**Do this:**
Leave the pictures out, and output exactly the lines from the one containing "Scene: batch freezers" through the one containing "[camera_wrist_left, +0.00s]".

**Collected material:**
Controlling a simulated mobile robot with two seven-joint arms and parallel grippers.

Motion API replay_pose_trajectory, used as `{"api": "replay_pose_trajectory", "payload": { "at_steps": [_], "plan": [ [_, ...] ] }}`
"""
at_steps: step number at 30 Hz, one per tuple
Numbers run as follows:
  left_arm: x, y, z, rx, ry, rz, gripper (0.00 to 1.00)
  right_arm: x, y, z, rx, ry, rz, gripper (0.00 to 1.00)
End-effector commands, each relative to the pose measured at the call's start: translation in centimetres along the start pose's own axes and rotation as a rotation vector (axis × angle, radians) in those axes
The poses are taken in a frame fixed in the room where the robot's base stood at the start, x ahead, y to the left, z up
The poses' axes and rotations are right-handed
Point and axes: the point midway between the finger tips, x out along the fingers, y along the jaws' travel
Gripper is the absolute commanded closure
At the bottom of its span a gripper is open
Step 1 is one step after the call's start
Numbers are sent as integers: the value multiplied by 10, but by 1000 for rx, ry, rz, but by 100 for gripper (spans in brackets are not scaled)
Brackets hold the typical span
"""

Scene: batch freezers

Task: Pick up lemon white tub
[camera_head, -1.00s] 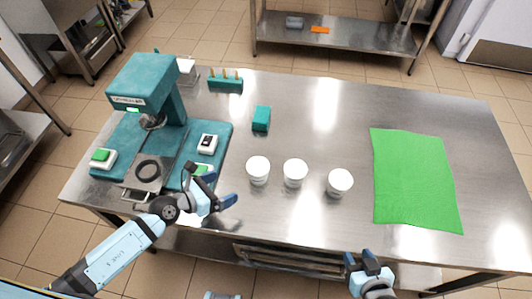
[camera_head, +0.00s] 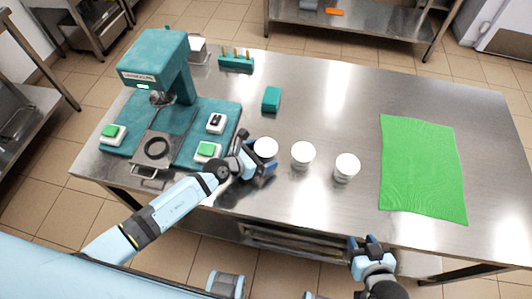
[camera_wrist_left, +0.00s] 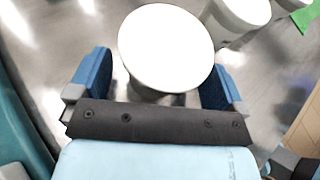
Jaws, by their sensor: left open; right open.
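Three white tubs stand in a row on the steel table; no label is readable, so I cannot tell which is lemon. The left tub (camera_head: 265,148) is at my left gripper (camera_head: 261,169). In the left wrist view this left tub (camera_wrist_left: 166,48) stands upright between the two open blue fingers (camera_wrist_left: 155,88), with gaps showing beside it. The middle tub (camera_head: 302,155) and the right tub (camera_head: 346,167) stand apart to the right. My right gripper (camera_head: 367,243) is open and empty at the table's front edge.
A teal machine (camera_head: 158,75) on a teal base with small green-topped boxes stands left. A teal block (camera_head: 271,99) lies behind the tubs. A green cloth (camera_head: 422,168) lies right.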

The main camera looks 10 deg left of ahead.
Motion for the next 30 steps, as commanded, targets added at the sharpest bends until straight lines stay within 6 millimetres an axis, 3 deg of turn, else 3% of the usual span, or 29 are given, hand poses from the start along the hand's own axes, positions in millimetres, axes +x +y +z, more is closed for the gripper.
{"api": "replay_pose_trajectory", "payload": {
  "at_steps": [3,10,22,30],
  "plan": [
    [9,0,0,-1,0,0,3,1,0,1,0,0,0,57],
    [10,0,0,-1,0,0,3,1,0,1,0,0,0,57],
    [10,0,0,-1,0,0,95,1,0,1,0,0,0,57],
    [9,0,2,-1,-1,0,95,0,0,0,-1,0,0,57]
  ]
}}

**Solved problem:**
Scene: batch freezers

Task: Pick up lemon white tub
[camera_head, -1.00s] 
[camera_head, +0.00s] 
[camera_wrist_left, +0.00s] 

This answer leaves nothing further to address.